Afrik.com : À la fin du roman, vous invitez le lecteur à donner son avis sur la fin plus ou moins énigmatique du récit et à en suggérer une autre sur votre site Internet. Pourquoi cette initiative ?

Diaby Doucouré : Je voulais voir comment le lecteur avait interprété le récit en l’incitant à fabriquer une autre fin que celle que je propose, et peut-être susciter chez lui l’envie d’écrire une nouvelle ou un roman. Et depuis, j’ai eu pas mal de réactions de lecteurs qui m’interroge souvent sur la fin du roman. Ce qu’il faut savoir, c’est qu’à travers le parcours des deux personnages principaux, les deux frères jumeaux, je mets en lumière deux modèles de vie qui dominent actuellement dans la société française. D’un côté, il y a le fameux modèle républicain français et de l’autre le modèle américain de plus en plus présent. Et on s’aperçoit lorsqu’on analyse par exemple les résultats des élections présidentielles, que c’est le second model qui l’emporte. C’est cette mort que je voulais en quelque sorte amorcer.

Afrik.com : Le point commun entre ces différents écrivains dits de banlieue, c’est la volonté de mettre en lumière des réalités ignorées par beaucoup de Français. Etait-ce également le cas pour vous ?

Diaby Doucouré : Il est vrai que la majorité des Français ignorent la réalité des quartiers en difficulté, en particulier leur cause. Souvent, on fait un zoom sur ces quartiers lorsqu’il y a un fait divers sans se questionner sur le pourquoi, le comment. Par exemple, comment expliquer l’échec scolaire, le chômage, le manque d’équipements culturels, l’absence du service public dans ces quartiers, etc ? Je pense qu’il est important de voir historiquement pourquoi ces quartiers sont devenus ce qu’ils sont aujourd’hui, ce qui a généré tous ces problèmes. En somme, pourquoi ces quartiers populaires sont devenus impopulaires ?

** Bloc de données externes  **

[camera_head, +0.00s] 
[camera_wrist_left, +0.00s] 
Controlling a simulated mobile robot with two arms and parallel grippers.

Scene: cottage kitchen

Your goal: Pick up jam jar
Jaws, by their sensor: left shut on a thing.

Afrik.com : Dans le livre, on aperçoit très clairement le côté militant de l’œuvre. Pensez-vous que la littérature urbaine soit en règle générale une littérature militante?

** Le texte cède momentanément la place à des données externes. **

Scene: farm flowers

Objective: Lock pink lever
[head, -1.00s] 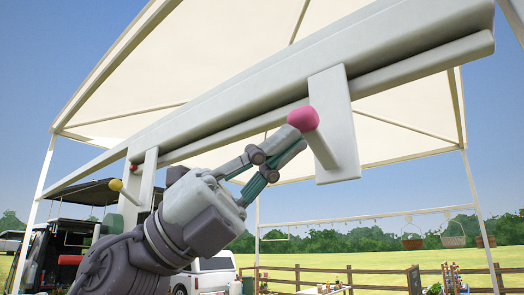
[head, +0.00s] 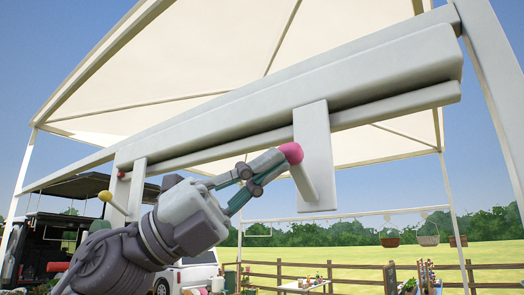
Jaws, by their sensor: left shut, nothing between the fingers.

Diaby Doucouré : Je dirais oui mais en même temps ce style, nous ne l’avons pas inventé. Lorsqu’on regarde un peu l’œuvre de Molière, le célèbre dramaturge français du 18e siècle qu’on étudie au collège en France, on s’aperçoit qu’il avait également cette fibre militante dans la mesure où il dénonçait aussi les injustices sociales par rapport au système politique et social de l’époque. Aujourd’hui, c’est quelque chose qui s’est démocratisé dans tous les domaines culturels, que ce soit la littérature, le théâtre, la musique ou le cinéma.

Afrik.com : Vous insistez aussi beaucoup sur le rapport de ces jeunes avec les pays d’origine de leurs parents. Pour quelles raisons ?

Diaby Doucouré : Cela vient des nombreuses discussions que j’ai pu avoir avec les jeunes de mon quartier. Ils sont souvent en quête d’une identité propre. Comme ils ne sont pas toujours acceptés dans ce pays malgré le fait qu’ils soient Français à part entière, ils cherchent souvent ailleurs cette identité et en règle général il s’agit du pays d’origine des parents. Ainsi, Sekou qui se dit Malien se comporte comme un vrai « toubab » une fois qu’il est au Mali, tandis que son frère Djibril qui se dit Français tout en assumant ses origines, se rend au Mali dans le but de mieux connaître une partie de son histoire afin de continuer sa construction identitaire. Il y a aussi parfois des jeunes qui rejettent carrément le pays d’origine de leurs parents. Tout cela est propre au parcours de chacun. Il me paraissait donc important d’aborder ce sujet et le débat que cela peut susciter. Il était également important pour moi d’évoquer le retour au pays de ces jeunes à l’occasion des vacances scolaires car il est perçu différemment d’un jeune à un autre. Il y en a certains qui le voient comme une sanction de la part des parents.

Afrik.com : Quel rapport entretenez-vous avec le Mali dont sont originaires vos parents ?

Diaby Doucouré : En ce qui me concerne, je pense que c’est une erreur de nier ses origines, j’assume complètement cette partie de moi, je vais au Mali le plus souvent que je peux. J’ai mis longtemps avant d’y retourner par peur de la déception car on l’idéalise tellement qu’une fois qu’on y est, le choc culturel peut être énorme au point que certains décident de ne plus y retourner.